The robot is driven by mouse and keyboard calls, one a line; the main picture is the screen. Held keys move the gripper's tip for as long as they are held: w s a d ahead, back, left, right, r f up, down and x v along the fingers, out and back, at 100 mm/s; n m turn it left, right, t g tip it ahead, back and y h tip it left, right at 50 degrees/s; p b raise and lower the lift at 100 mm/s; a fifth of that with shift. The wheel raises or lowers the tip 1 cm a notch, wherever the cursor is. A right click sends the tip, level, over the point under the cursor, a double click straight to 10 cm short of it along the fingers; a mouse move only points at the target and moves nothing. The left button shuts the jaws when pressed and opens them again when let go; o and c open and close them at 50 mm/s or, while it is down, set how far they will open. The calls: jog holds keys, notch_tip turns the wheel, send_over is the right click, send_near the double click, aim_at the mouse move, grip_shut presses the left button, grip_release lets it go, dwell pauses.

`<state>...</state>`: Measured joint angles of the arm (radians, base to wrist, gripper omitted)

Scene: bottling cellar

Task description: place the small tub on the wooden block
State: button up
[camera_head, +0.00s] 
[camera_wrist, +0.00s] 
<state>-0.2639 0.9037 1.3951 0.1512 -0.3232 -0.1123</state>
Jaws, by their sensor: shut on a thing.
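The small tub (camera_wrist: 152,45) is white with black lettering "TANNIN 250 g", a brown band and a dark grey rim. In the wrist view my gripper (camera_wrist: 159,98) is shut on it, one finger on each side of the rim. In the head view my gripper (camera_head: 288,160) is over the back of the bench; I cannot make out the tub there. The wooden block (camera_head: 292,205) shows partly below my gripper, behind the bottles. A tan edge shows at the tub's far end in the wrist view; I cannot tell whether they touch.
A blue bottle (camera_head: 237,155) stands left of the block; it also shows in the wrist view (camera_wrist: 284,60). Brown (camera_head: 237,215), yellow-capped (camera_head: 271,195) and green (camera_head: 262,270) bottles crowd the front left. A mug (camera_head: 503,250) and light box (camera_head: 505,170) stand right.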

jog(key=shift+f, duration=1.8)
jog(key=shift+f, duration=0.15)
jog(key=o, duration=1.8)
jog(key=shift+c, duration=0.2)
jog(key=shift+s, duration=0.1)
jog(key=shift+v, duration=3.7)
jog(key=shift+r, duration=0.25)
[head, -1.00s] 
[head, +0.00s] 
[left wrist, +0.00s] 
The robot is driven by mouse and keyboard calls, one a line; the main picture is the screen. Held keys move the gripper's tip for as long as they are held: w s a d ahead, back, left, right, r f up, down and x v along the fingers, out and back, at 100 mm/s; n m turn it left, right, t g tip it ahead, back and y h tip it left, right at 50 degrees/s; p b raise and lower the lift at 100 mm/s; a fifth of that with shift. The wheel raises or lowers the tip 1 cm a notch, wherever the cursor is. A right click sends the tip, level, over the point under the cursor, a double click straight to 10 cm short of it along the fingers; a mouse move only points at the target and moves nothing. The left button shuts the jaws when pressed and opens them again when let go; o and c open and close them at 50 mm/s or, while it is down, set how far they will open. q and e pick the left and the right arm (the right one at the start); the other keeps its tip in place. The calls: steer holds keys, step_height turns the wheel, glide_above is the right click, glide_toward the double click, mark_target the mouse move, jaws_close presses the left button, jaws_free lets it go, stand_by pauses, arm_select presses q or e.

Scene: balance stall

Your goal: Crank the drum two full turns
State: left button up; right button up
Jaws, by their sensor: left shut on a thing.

------------------------------------------------

* _Description of the task_:
Take the listing above and repeat exactly the lines from the one containing "State: button up" through the one containing "<state>-0.2639 0.9037 1.3951", both included.

* _Response for this exercise_:
State: button up
[camera_head, +0.00s] 
[camera_wrist, +0.00s] 
<state>-0.2639 0.9037 1.3951 0.1512 -0.3232 -0.1123</state>

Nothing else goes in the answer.